Aim — Write out exactly the lines running from the line that includes "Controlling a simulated" to the end of the data, both ends included, and nothing besides.

Data lines —
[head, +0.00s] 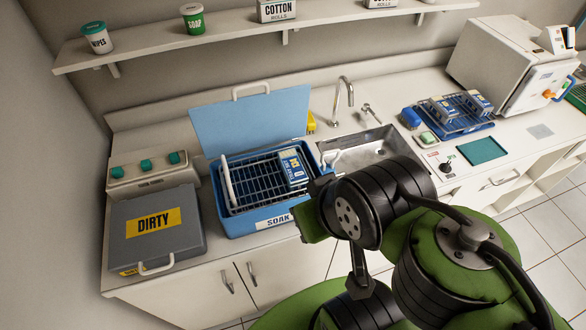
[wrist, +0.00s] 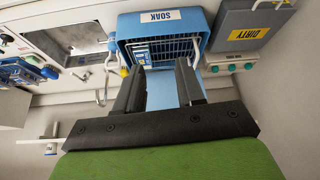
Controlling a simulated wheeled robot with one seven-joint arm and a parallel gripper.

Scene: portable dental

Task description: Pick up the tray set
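A small blue-and-white labelled pack, which looks like a tray set (head: 293,166), lies on the wire rack at the right side of the open blue SOAK tub (head: 243,222). The same pack shows in the wrist view (wrist: 142,57), near the left fingertip in the picture. Two similar packs (head: 442,109) (head: 478,102) stand on a blue rack right of the sink; their print is too small to read. My gripper (wrist: 159,68) is open with nothing between its fingers, and points toward the tub. In the head view its fingers are mostly hidden by my arm.
The tub's blue lid (head: 250,122) stands raised behind it, and a white handle (head: 227,185) rises at its left. A closed grey DIRTY box (head: 190,243) sits at the left. A sink (head: 365,146) with a tall faucet (head: 346,92) lies right of the tub. A shelf runs above.

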Solved exercise —
Controlling a simulated wheeled robot with one seven-joint arm and a parallel gripper.

Scene: portable dental

Task description: Pick up the tray set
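A small blue-and-white labelled pack, which looks like a tray set (head: 293,166), lies on the wire rack at the right side of the open blue SOAK tub (head: 243,222). The same pack shows in the wrist view (wrist: 142,57), near the left fingertip in the picture. Two similar packs (head: 442,109) (head: 478,102) stand on a blue rack right of the sink; their print is too small to read. My gripper (wrist: 159,68) is open with nothing between its fingers, and points toward the tub. In the head view its fingers are mostly hidden by my arm.
The tub's blue lid (head: 250,122) stands raised behind it, and a white handle (head: 227,185) rises at its left. A closed grey DIRTY box (head: 190,243) sits at the left. A sink (head: 365,146) with a tall faucet (head: 346,92) lies right of the tub. A shelf runs above.

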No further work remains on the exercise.